> **Work to be completed**
Set down all of the data exactly as it appears.

> **Provided material**
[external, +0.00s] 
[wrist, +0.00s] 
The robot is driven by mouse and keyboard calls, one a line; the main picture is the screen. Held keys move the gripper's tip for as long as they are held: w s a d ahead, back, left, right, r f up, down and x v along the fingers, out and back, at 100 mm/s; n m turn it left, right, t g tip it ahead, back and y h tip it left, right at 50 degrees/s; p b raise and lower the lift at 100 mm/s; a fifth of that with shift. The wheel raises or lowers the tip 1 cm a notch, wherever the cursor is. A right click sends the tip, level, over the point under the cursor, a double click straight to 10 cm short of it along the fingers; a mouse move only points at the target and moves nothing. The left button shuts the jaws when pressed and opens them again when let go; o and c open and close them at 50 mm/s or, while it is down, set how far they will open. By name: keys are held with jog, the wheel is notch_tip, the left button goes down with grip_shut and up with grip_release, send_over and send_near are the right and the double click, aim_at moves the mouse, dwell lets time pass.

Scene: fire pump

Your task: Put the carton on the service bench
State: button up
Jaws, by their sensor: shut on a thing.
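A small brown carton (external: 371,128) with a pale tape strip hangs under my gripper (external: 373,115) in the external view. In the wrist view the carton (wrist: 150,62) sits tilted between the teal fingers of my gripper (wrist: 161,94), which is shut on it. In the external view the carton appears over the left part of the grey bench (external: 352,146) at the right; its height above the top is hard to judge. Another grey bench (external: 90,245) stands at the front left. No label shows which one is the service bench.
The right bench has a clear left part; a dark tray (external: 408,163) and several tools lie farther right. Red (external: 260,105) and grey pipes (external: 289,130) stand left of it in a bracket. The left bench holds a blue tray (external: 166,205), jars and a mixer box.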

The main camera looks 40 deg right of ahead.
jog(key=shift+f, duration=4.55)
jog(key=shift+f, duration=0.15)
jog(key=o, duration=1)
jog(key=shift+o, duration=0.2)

> **Reply to the exercise**
[external, +0.00s] 
[wrist, +0.00s] 
The robot is driven by mouse and keyboard calls, one a line; the main picture is the screen. Held keys move the gripper's tip for as long as they are held: w s a d ahead, back, left, right, r f up, down and x v along the fingers, out and back, at 100 mm/s; n m turn it left, right, t g tip it ahead, back and y h tip it left, right at 50 degrees/s; p b raise and lower the lift at 100 mm/s; a fifth of that with shift. The wheel raises or lowers the tip 1 cm a notch, wherever the cursor is. A right click sends the tip, level, over the point under the cursor, a double click straight to 10 cm short of it along the fingers; a mouse move only points at the target and moves nothing. The left button shuts the jaws when pressed and opens them again when let go; o and c open and close them at 50 mm/s or, while it is down, set how far they will open. By name: keys are held with jog, the wheel is notch_tip, the left button goes down with grip_shut and up with grip_release, send_over and send_near are the right and the double click, aim_at moves the mouse, dwell lets time pass.

Scene: fire pump

Your task: Put the carton on the service bench
State: button up
Jaws, by their sensor: shut on a thing.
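A small brown carton (external: 371,128) with a pale tape strip hangs under my gripper (external: 373,115) in the external view. In the wrist view the carton (wrist: 150,62) sits tilted between the teal fingers of my gripper (wrist: 161,94), which is shut on it. In the external view the carton appears over the left part of the grey bench (external: 352,146) at the right; its height above the top is hard to judge. Another grey bench (external: 90,245) stands at the front left. No label shows which one is the service bench.
The right bench has a clear left part; a dark tray (external: 408,163) and several tools lie farther right. Red (external: 260,105) and grey pipes (external: 289,130) stand left of it in a bracket. The left bench holds a blue tray (external: 166,205), jars and a mixer box.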

The main camera looks 40 deg right of ahead.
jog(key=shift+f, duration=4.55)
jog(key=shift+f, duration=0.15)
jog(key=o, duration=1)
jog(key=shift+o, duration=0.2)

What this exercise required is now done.